## start Available data
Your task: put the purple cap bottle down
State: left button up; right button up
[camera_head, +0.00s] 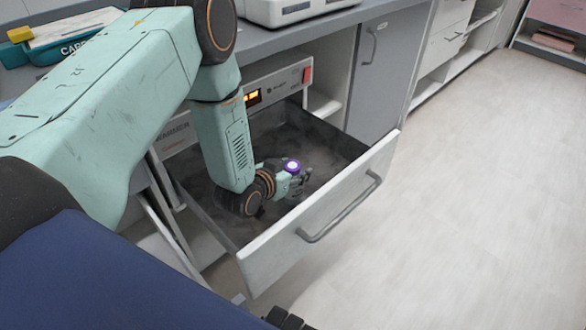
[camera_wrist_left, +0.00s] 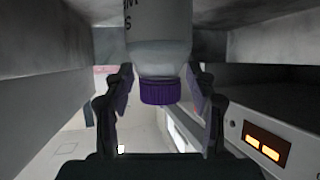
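The purple cap bottle (camera_head: 291,166) is inside the open drawer (camera_head: 322,211), with mainly its purple cap showing in the head view. In the left wrist view the pale bottle (camera_wrist_left: 160,40) has its purple cap towards the bottom of the picture. My left gripper (camera_head: 300,178) is low in the drawer, at the bottle. A dark segmented part, seemingly my right gripper (camera_head: 286,318), barely enters at the bottom edge.
The drawer's front panel with its handle (camera_head: 340,212) and its side walls are close around my left gripper. A panel with a lit orange display (camera_head: 252,98) and red switch stands behind. The grey counter (camera_head: 290,35) is above. Clear floor (camera_head: 480,190) lies to the right.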

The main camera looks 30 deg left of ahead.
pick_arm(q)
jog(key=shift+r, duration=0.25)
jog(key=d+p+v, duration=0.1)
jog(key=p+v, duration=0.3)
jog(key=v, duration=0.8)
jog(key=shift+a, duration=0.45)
## end Available data
Description of the task
Reproduce the data above in full, exactly as it is, with the pictures left out.

Solution for this problem
Your task: put the purple cap bottle down
State: left button up; right button up
[camera_head, +0.00s] 
[camera_wrist_left, +0.00s] 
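The purple cap bottle (camera_head: 291,166) is inside the open drawer (camera_head: 322,211), with mainly its purple cap showing in the head view. In the left wrist view the pale bottle (camera_wrist_left: 160,40) has its purple cap towards the bottom of the picture. My left gripper (camera_head: 300,178) is low in the drawer, at the bottle. A dark segmented part, seemingly my right gripper (camera_head: 286,318), barely enters at the bottom edge.
The drawer's front panel with its handle (camera_head: 340,212) and its side walls are close around my left gripper. A panel with a lit orange display (camera_head: 252,98) and red switch stands behind. The grey counter (camera_head: 290,35) is above. Clear floor (camera_head: 480,190) lies to the right.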

The main camera looks 30 deg left of ahead.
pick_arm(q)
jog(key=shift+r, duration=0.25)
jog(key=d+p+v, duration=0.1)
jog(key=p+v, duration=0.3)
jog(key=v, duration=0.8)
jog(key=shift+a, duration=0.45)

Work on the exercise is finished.